## Records provided:
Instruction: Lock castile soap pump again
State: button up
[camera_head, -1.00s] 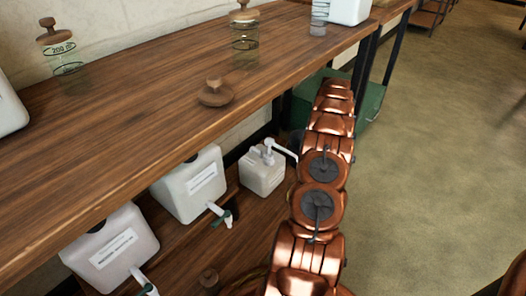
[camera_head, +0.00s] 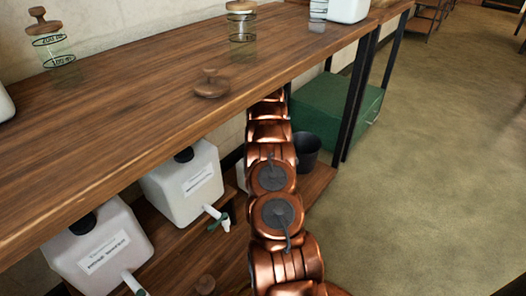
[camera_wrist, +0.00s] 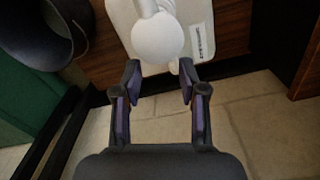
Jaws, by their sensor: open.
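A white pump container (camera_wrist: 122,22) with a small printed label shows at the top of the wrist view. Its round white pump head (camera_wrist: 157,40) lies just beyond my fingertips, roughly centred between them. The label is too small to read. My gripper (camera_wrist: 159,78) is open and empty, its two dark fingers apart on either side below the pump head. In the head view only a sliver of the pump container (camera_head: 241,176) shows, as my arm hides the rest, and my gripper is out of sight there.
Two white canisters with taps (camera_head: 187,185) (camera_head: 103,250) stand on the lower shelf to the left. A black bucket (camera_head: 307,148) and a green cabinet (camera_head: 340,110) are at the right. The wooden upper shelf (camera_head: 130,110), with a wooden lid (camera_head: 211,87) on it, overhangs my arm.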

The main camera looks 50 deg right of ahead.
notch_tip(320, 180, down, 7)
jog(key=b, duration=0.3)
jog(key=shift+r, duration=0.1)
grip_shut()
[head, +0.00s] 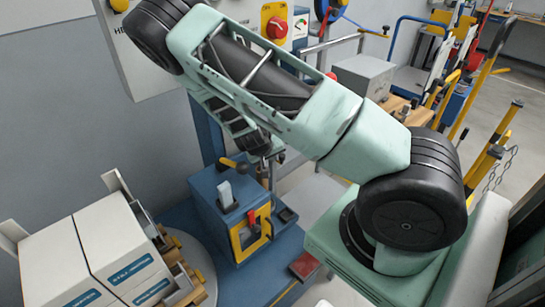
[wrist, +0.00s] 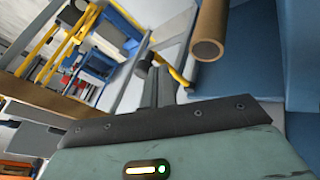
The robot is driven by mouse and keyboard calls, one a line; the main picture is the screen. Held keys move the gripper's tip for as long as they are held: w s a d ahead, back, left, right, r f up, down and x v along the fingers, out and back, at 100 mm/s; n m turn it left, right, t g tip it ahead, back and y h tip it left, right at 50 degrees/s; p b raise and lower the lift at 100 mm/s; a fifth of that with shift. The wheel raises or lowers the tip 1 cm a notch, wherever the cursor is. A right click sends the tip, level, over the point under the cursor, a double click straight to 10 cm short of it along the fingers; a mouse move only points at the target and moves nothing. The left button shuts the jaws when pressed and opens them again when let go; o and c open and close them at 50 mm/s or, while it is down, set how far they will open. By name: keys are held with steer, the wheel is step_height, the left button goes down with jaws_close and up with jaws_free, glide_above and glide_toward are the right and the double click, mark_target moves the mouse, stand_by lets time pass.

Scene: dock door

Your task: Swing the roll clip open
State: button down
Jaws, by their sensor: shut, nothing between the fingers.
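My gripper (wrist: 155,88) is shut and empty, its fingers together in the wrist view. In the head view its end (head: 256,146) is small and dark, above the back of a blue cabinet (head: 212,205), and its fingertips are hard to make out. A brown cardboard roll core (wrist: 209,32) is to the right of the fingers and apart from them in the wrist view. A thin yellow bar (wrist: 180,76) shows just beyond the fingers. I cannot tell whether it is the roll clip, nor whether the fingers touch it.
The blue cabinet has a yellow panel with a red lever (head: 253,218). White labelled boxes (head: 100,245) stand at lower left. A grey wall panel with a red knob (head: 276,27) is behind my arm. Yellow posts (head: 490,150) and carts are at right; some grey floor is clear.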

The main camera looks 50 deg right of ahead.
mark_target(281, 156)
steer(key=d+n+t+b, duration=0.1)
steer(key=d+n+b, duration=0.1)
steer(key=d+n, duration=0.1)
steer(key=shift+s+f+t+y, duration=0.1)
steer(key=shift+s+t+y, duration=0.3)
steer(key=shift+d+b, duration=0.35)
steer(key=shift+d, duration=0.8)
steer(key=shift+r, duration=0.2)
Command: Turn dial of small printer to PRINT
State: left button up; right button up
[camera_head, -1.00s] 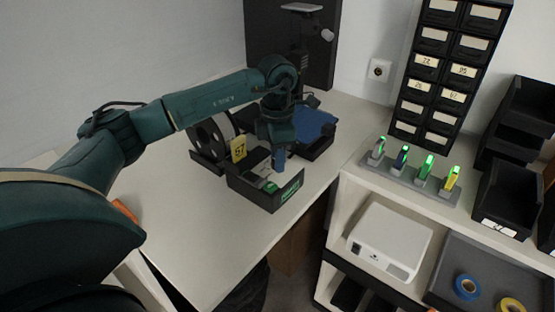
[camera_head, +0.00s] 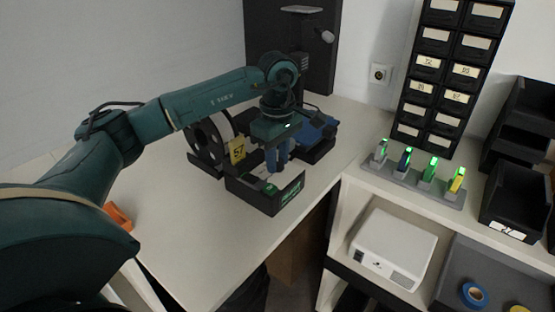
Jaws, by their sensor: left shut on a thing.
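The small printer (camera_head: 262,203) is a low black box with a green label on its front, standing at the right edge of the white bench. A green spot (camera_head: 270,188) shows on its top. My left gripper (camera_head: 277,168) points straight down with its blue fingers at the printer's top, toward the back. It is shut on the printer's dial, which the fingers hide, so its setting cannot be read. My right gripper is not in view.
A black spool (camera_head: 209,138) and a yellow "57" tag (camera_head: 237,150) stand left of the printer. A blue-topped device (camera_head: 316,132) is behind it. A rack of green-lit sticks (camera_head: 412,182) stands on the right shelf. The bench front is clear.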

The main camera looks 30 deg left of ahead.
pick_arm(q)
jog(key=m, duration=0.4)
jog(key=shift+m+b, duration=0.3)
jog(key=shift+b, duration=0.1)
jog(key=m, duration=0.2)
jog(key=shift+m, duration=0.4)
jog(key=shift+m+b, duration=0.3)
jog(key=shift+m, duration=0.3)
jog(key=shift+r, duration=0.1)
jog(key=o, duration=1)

--

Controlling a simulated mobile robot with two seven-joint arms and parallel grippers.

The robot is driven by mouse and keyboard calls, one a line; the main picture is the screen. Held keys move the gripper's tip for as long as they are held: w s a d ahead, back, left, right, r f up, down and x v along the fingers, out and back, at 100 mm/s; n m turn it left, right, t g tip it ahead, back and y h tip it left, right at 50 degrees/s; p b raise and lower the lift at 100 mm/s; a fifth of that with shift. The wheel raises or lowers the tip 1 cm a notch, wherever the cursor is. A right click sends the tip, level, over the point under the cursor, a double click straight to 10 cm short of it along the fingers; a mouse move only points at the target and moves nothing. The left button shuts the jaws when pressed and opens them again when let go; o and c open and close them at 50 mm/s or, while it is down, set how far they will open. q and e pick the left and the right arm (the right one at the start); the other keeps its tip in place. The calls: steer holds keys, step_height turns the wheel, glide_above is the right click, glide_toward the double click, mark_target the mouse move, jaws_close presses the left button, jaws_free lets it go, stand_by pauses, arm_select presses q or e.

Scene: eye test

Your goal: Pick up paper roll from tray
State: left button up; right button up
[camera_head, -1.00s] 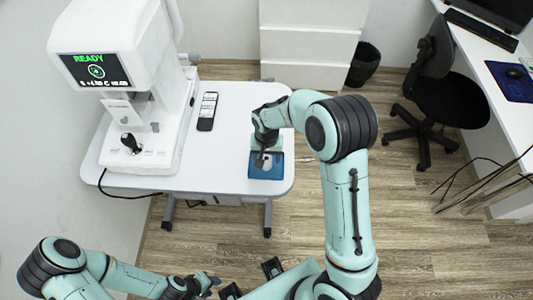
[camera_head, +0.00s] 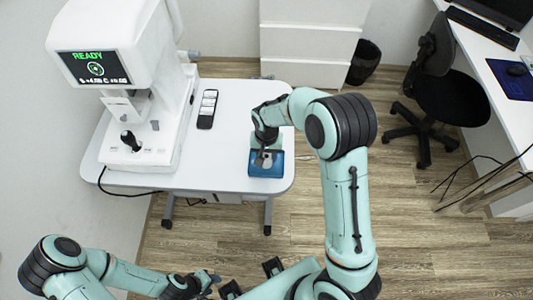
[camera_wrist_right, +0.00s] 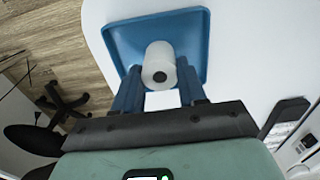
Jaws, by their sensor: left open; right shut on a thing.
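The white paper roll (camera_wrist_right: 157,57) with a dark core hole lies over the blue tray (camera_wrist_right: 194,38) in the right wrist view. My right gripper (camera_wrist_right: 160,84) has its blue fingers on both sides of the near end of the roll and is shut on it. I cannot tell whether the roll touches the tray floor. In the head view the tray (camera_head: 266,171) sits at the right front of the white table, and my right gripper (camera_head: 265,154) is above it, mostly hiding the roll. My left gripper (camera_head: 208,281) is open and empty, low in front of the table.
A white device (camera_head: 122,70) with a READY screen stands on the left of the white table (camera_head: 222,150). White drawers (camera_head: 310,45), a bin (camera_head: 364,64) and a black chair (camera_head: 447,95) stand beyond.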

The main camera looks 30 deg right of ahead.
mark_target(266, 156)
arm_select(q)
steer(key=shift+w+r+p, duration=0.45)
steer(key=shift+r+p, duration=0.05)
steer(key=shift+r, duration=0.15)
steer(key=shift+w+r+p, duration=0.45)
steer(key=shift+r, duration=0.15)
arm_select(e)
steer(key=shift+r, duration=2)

## Instruction:
Count how many lines above include the word "State" and answer with that figure only.

## Answer to the problem:
4